Death, religion and anxiety

From Sunday Morning, 10:06 am on 6 November 2016
Angel statue

Photo: Pixabay

Many of us have experienced the fear of death - but does religious belief mitigate that anxiety?

It's a big question and one that two academics, Professor Jamin Halberstadt and Dr Jonathan Jong have tried to answer in their new book - Death, Anxiety and Religious Belief. 

They join Wallace to discuss their sometimes surprising findings.

Read an edited excerpt of the interview below:

Religion and death, these are big topics. What exactly were you investigating?

Jamin – They are big topics. I will first say that they are so big that we wouldn’t be making any claim to be explaining them, so if anyone tells you they have figured out religion or death, you should probably be suspicious.

The first point I want to make is that religiosity is multi-faceted and so is death, death anxieties. We are especially interested in the potential anxiety caused by death or the thoughts of death, so we don’t study the issues of death when people die or what constitutes “true death” and at the same time we also look at religion generally but we focus specifically on an aspect of religion, which is the belief component; belief in supernatural agents and events. So that’s our definition of religiosity. What we’re specifically looking at first is, is there any evidence that people are fearful of death in any sense and the word fear has a number of different meanings.

Second, whether or not people are generally fearful of death in any sense, and the word fear itself has a number of different meanings. And if there is any evidence that people are fearful of death, whether or not they turn to religion – in our terms the belief in supernatural agents. And if they do turn to these supernatural agents when they are fearful of death, is that a good idea? Is there any evidence that turning to supernatural agents reduces a fear of death.

Book cover: Death, Anxiety and Religious Belief

Photo: Bloomsbury

Did you find that people are afraid of death?

Jonathan – You would not be surprised to hear that the answer is not entirely straight forward. If you ask people to list their fears, say you get people to list their top five fears, you won’t find a fear of death at the top often. You will find a fear of death in the list for a lot of people, maybe about a quarter of people, depending on which country you are looking up. So that is evidence that people are afraid of death, but not very much, it’s not very high on the priority list.

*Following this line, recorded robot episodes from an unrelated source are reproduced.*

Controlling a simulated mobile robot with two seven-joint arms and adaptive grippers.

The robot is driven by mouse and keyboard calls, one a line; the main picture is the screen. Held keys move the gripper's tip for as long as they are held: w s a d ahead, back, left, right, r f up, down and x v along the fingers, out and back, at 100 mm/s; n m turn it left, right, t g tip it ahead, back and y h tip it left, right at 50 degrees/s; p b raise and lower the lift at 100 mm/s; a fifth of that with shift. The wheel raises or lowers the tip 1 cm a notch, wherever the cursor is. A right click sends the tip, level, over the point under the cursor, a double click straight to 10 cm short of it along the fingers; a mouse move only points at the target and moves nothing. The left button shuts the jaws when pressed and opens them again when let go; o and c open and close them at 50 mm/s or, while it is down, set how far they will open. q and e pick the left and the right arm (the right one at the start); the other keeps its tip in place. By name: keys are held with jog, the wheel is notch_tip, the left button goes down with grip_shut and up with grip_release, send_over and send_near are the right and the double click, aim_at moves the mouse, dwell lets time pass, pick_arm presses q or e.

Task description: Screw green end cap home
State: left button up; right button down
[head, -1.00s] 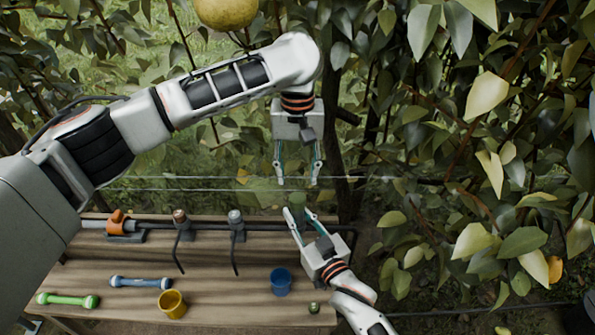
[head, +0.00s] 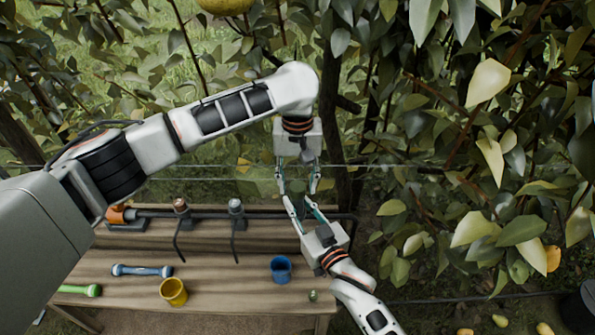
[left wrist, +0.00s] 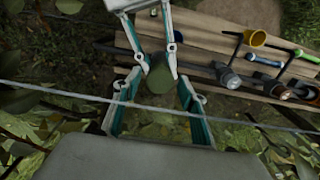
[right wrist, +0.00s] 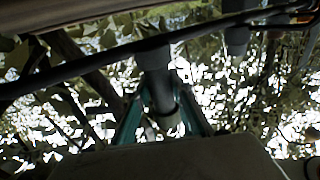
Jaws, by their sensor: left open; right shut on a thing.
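My right gripper (head: 299,207) is shut on a dark green cylindrical piece, held off the right back edge of the bench. In the left wrist view the piece's round olive-green end (left wrist: 160,80) faces the camera. In the right wrist view a dark tube-like body (right wrist: 157,75) lies between the fingers. I cannot tell whether that green end is the end cap. My left gripper (head: 298,186) is open, pointing down just above the right one. In the left wrist view its fingers stand apart on either side of the green end. Whether they touch it is unclear.
A wooden bench (head: 225,290) carries a blue cup (head: 281,270), a yellow cup (head: 173,292), a blue rod (head: 142,271), a green rod (head: 80,290) and a small greenish item (head: 314,296). A dark pipe with fittings runs along its back. Wires and foliage surround the grippers.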

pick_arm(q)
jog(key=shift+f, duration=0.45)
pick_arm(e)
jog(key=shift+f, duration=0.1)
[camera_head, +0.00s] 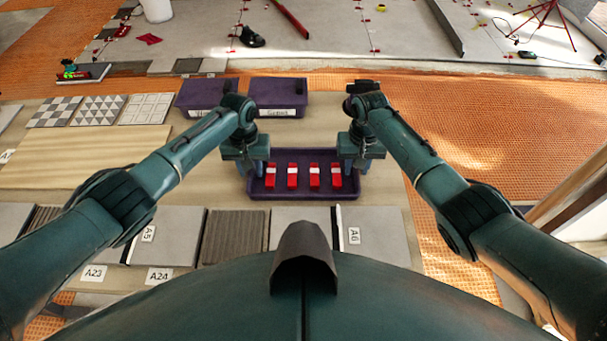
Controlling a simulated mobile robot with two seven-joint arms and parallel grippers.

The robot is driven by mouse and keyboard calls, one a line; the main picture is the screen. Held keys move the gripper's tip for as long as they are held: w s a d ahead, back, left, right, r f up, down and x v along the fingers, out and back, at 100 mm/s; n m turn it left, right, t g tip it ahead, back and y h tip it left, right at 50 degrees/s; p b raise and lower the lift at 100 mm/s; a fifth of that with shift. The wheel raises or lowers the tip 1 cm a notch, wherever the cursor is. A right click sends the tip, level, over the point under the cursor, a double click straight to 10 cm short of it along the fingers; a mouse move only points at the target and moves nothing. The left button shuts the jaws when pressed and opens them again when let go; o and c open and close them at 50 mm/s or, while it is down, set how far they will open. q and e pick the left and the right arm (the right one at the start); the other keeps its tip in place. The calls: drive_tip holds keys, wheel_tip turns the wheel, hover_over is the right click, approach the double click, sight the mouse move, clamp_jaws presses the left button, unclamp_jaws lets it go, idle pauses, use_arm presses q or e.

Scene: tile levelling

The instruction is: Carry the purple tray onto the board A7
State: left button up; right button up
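The purple tray (302,191) is at the middle of the bench, holding several red pieces with white tops in a row. My left gripper (256,167) is at the tray's left end and my right gripper (349,167) is at its right end. Both point down at the end walls. The gripper bodies hide their fingertips, so I cannot tell whether they are shut on the walls. I cannot tell whether the tray rests on the bench or is raised.
Two purple bins (277,112) stand behind the tray. Patterned tile samples (100,109) and a wooden board (85,155) lie on the left. Grey and ribbed boards (233,238) line the near edge. An orange floor (480,130) lies right of the bench.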

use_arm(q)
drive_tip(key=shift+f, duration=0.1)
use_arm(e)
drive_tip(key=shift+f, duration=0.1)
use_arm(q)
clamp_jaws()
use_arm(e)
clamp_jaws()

Even if you ask people directly, ‘Are you afraid of death?’ the scores tend to be quite low. People tend to not want to say that they are afraid of death. That varies from country to country and it varies by age a little bit, but generally speaking we don’t find very much evidence that people are at least willing to say that they are afraid of death.

Although there are a lot of studies that show when you get people to think about death, it affects their behaviour and attitudes in different ways.

Is death and anxiety motivating religious belief?

Jamin – We have done a number of studies, and I’m sorry, every one of our answers will be on the theme of ‘It depends' and 'It is complicated’. But I’d say that the short answer is that when people think about their own death, they do express slightly more religious belief, but that depends on how you measure religious belief, so when you ask people on a questionnaire item, what we call an explicit measure. Questions like, do you think there is a God? Or how likely is it that there is a soul that survives bodily death? People will report greater belief in those sorts of items when they were already religious to begin with. But if prior to the study they said they were very sceptical of those things or even atheist they tended to decrease their belief in those things.

So it’s more evidence of what researchers call a world view defence approach. So whatever it was that they believed in before, they double down on that when they have been thinking about their own death. The most interesting thing is that we also have these measures that were developed in our own lab and others that look at what we call implicit measurement, so it is indirectly looking at people’s beliefs through a variety of response time measures. People will try to respond trying to use the same behavioural response, say to respond to the word ‘god’ and the word ‘existing’. If you can associate those things quickly, we take that as a measure that you do associate God and existence.

When you use measures like that, we find that independent of what people said they believed beforehand, when they think about death they get a little bit more religious. Everyone is becoming a little more religious when they think about death.

Jonathan – I think the interesting people to look at here is the non-religious people. So what Jamin is saying is that when non-religious people are confronted with death, they tend to run with their own camps, which is to say they become even more sceptical about the existence of God, about the existence of heaven and hell, about whether they have souls or not. So in that sense it looks like they’re repudiating the insurance policy.

On the other hand, what seems to be happening is they become less confident in their own… at least how you measure it in terms of how quickly they respond to various questions. They become less confident in their atheism.

So it seems like when you look at non-religious people, they are trying to have their cake and eat it too. They want to dig down on their atheism, but also if you look at how quick they respond to things, they’re not as sure as they might have been when they’re not thinking about death. The answer might have been yes and no at the same time.